Clearly the state has laws against murder. And California even has laws that "enhance" sentencing criteria for anyone guilty of using a firearm in the commission of a felony.[1] Also, "mass shootings" are also illegal and are incredibly rare.

Also, I have a right to "property"/"pursuit of happiness" (per Fifth Amendment and the Declaration of Independence). In the Bay Area, if I leave my laptop in my trunk, it'll be stolen. If you leave CA (or at least the Bay Area) and visit a state with slightly looser restrictions, laptops can peacefully spend a dinner in the trunk without being stolen. I have to imagine that criminals who know they have very little to fear from armed ordinary citizens are emboldened by the restrictions on firearm ownership. By the logic above, the correlation (note: I have no data other than the ubiquitous "BRING YOUR LAPTOP INSIDE!!!" signs all over the place in the Bay Area) must mean that the state is neglecting a right to property, therefore the fun restrictions should be relaxed. Or maybe using aggregate statistics and correlations isn't the best approach to analyzing legal-political issues in the absence of a very strong signal.

[1] https://leginfo.legislature.ca.gov/faces/codes_displaySectio...



I wonder, why is the auto-contents-theft thing so bad in the bay area? I’ve stopped even renting a car when I visit after two friends had separate break-ins on prior trips. Maybe I just got unlucky and these are anecdotes, but geish.


When California Proposition 47 passed in 2014 it reclassified many auto burglaries from felonies to misdemeanors. So DAs in many counties stopped prosecuting those.


In what state won't you be prosecuted for murdering someone stealing your laptop?

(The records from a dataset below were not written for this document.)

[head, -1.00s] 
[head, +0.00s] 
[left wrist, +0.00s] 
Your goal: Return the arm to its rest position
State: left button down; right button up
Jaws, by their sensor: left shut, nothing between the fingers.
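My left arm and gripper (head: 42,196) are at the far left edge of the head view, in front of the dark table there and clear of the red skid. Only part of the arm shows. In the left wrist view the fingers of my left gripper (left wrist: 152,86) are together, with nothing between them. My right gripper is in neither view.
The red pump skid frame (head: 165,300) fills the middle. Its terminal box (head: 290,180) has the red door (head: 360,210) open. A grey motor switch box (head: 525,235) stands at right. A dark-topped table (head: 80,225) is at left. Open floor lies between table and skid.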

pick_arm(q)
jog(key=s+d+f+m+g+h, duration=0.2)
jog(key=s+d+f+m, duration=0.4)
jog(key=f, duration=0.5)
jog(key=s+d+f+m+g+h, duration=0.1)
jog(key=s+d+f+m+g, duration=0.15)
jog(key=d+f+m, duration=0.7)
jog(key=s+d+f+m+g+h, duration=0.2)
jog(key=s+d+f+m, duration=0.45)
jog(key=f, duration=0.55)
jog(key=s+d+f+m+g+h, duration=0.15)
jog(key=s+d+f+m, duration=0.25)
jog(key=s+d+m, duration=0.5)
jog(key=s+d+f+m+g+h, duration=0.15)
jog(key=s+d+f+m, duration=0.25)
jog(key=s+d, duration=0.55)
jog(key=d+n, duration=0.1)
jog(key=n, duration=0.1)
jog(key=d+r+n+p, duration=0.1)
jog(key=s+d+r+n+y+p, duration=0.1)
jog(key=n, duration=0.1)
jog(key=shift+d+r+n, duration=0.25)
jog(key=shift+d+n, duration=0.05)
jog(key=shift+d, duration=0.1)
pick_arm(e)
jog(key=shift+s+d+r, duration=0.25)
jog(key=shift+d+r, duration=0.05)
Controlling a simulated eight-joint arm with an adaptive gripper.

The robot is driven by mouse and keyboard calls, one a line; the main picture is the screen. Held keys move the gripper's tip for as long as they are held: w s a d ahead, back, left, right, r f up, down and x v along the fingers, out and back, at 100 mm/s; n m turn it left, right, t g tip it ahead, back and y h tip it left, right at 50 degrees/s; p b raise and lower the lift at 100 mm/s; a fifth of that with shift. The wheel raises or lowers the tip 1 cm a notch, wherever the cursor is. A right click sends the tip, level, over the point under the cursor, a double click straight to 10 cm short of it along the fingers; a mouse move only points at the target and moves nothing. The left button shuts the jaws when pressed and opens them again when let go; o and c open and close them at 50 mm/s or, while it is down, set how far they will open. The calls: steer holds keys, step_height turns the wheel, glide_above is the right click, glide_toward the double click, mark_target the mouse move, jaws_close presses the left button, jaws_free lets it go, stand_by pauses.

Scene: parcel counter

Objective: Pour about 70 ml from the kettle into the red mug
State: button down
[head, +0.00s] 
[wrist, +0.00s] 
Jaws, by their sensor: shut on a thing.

Based on what is on the laptop possibly Texas, if the laptop had open access to your life savings or was your work laptop and one would lose a substantial sum given the loss of business from losing the laptop, or it held trade secrets then it may qualify as highly defensible property, in which case in Texas it would possibly not be prosecutable, but even those are long odds:

https://ccwsafe.com/blog/danger-texas-law-on-deadly-force-de...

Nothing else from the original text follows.